*STATED EXERCISE*.
Which lines have the string "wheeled"? Copy all of them from the entries below.

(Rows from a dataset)
- - - - -

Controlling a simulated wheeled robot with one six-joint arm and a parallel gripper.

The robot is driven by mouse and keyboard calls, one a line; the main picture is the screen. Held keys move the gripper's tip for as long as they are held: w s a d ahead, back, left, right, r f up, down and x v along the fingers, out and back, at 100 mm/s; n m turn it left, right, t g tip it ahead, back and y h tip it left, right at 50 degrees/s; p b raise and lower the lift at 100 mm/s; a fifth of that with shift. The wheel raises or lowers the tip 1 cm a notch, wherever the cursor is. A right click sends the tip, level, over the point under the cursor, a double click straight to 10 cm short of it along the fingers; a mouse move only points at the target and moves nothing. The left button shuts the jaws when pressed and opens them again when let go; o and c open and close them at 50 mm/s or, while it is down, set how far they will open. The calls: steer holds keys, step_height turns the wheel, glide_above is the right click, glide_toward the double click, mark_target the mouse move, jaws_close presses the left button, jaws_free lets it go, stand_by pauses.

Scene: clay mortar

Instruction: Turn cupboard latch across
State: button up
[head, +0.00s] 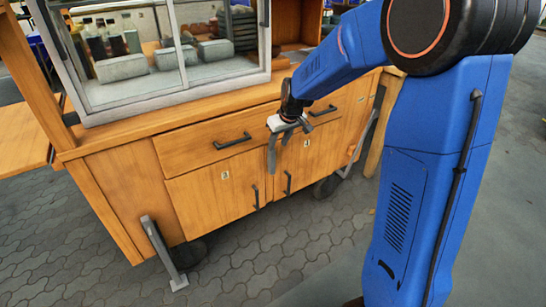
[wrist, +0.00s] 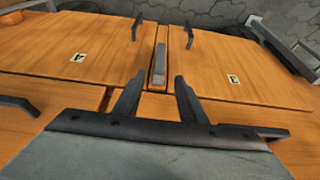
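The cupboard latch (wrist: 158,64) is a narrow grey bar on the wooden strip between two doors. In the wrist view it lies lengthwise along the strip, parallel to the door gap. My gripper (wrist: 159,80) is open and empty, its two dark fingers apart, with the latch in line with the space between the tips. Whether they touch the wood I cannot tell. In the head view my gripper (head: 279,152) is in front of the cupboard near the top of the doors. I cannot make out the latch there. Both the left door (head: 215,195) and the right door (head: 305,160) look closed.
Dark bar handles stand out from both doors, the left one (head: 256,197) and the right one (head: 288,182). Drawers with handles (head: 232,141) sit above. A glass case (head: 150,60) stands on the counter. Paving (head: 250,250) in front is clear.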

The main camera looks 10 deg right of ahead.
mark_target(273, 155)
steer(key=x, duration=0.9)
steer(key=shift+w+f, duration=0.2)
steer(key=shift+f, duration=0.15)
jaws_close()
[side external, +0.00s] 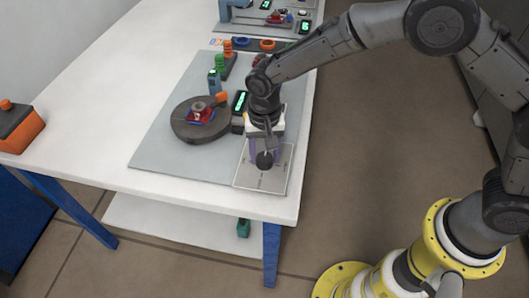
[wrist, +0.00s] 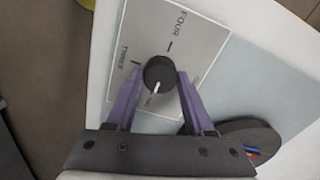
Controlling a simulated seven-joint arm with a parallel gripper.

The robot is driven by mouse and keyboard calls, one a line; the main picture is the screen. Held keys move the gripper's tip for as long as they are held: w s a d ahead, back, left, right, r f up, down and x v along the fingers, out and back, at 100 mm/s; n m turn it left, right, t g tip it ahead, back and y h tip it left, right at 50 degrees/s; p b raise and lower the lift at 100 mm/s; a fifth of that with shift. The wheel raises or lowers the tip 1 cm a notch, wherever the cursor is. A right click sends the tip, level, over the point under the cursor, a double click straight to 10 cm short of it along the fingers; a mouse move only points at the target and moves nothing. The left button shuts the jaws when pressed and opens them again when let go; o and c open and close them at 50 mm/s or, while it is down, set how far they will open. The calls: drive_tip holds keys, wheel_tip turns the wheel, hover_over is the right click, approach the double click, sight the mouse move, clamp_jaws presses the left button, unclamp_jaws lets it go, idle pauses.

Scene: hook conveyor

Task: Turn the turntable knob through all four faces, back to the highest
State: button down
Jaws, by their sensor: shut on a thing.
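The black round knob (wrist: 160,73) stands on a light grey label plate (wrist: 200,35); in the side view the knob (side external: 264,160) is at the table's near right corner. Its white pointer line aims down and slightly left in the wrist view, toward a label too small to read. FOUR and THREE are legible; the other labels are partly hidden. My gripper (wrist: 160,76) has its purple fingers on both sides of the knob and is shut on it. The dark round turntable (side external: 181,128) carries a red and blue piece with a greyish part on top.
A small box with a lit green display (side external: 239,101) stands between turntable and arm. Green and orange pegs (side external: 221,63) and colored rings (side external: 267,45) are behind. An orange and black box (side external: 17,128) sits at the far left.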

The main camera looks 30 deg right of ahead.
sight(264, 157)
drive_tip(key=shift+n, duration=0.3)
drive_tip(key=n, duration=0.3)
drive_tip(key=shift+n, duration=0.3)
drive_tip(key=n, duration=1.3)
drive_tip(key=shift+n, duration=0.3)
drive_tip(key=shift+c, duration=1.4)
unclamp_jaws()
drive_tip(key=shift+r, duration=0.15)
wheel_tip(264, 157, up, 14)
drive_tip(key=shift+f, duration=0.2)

- - - - -

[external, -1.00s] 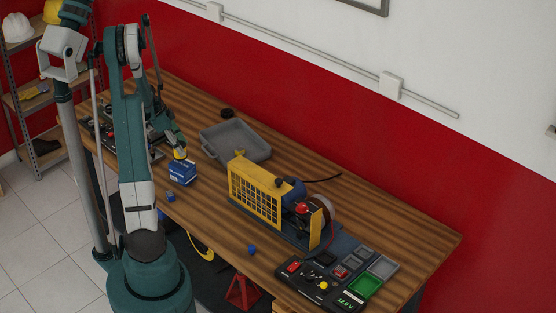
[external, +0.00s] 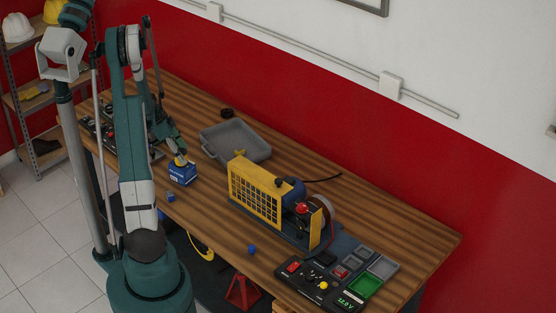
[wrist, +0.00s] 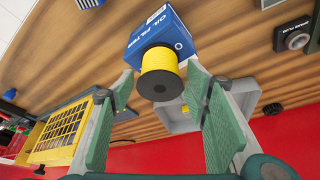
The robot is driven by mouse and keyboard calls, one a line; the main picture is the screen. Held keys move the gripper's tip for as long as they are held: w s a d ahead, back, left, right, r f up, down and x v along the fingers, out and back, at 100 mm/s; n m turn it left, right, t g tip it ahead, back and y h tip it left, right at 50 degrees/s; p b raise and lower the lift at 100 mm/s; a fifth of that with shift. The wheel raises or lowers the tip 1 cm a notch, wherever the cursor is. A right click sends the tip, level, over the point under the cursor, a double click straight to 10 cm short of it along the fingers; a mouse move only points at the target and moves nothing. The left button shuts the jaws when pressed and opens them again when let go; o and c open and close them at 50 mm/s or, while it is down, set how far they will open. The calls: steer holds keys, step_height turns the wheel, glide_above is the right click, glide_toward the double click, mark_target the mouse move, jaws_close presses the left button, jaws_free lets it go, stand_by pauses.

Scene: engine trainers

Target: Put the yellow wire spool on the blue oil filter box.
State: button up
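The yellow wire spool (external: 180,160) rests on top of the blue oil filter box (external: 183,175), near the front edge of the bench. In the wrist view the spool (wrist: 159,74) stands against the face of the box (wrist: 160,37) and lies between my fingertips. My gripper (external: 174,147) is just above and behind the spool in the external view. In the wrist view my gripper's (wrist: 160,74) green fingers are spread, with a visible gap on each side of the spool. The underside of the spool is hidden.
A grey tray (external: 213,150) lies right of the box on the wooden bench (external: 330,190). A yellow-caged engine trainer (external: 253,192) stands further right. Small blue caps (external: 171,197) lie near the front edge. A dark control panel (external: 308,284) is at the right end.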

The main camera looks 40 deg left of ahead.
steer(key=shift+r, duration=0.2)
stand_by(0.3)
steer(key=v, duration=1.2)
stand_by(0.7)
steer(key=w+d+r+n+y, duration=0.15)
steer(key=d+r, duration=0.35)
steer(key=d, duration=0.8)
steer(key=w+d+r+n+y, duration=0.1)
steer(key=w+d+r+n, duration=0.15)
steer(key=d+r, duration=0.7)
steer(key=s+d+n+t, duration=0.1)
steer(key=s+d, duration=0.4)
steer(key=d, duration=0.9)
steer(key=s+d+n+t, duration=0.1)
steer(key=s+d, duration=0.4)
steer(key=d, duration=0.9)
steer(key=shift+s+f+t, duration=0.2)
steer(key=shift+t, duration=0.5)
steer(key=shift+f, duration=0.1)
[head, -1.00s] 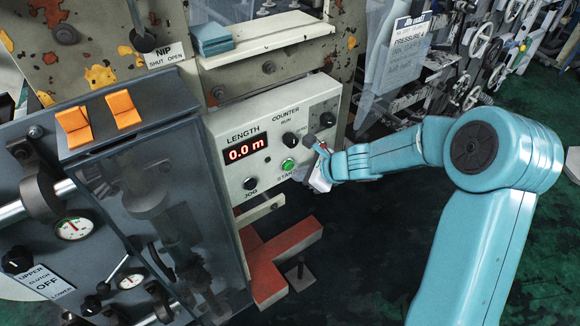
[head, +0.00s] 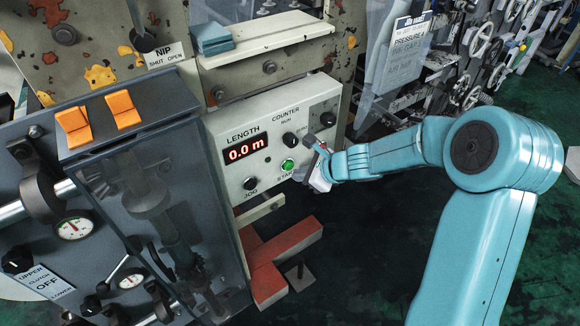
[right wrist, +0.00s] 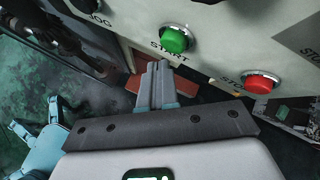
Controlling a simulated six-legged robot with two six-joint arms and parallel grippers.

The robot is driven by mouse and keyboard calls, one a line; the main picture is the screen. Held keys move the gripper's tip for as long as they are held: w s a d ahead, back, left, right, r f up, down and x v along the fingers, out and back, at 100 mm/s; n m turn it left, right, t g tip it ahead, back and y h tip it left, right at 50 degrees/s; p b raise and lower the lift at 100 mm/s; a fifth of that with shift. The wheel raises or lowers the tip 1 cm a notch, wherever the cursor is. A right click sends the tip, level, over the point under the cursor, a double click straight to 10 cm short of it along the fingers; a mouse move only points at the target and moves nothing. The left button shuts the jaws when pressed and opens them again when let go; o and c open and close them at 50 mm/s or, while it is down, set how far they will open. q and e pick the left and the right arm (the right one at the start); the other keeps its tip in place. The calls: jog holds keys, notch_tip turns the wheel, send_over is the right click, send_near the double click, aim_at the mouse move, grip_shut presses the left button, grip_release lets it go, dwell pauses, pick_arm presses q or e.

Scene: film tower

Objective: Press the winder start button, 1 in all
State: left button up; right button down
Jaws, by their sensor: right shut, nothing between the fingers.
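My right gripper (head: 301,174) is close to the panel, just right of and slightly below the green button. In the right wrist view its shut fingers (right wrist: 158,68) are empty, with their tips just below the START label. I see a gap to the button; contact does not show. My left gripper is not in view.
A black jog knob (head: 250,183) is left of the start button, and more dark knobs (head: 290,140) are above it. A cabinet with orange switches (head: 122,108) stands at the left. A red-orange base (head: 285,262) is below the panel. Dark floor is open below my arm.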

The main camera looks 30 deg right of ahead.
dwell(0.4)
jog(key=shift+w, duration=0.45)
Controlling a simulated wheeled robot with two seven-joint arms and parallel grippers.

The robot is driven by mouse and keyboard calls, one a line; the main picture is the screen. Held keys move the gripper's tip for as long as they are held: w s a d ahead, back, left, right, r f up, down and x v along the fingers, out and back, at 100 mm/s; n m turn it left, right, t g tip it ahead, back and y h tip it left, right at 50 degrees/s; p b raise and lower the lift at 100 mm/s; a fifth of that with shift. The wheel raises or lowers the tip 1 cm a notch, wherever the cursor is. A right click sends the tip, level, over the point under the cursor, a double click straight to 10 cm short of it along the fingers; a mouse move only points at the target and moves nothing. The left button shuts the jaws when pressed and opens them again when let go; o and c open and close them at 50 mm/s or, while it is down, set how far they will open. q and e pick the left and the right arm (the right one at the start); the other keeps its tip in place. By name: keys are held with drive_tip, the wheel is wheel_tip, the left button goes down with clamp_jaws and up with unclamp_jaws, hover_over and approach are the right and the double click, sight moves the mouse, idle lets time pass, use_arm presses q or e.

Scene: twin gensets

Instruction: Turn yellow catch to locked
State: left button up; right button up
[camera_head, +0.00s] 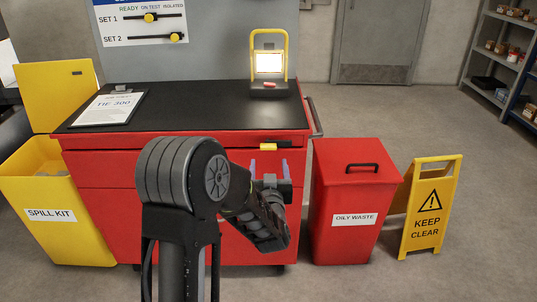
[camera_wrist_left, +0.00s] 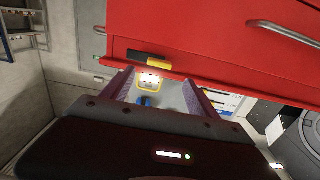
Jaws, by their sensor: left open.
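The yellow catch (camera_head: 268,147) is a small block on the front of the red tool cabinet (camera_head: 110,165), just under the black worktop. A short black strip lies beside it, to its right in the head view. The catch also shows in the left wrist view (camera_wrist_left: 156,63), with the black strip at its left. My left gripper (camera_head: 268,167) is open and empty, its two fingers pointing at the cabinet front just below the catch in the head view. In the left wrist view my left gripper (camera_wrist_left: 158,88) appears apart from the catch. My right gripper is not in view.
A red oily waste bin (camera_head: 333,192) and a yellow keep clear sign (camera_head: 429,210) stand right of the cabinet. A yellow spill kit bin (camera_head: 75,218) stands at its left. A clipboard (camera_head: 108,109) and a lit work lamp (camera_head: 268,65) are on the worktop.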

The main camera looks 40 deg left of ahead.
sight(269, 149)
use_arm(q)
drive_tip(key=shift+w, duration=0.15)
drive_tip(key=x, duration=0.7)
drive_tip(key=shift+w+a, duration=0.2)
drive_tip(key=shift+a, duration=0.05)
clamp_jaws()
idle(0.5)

- - - - -

*SOLUTION*.
Controlling a simulated wheeled robot with one six-joint arm and a parallel gripper.
Controlling a simulated wheeled robot with two seven-joint arms and parallel grippers.

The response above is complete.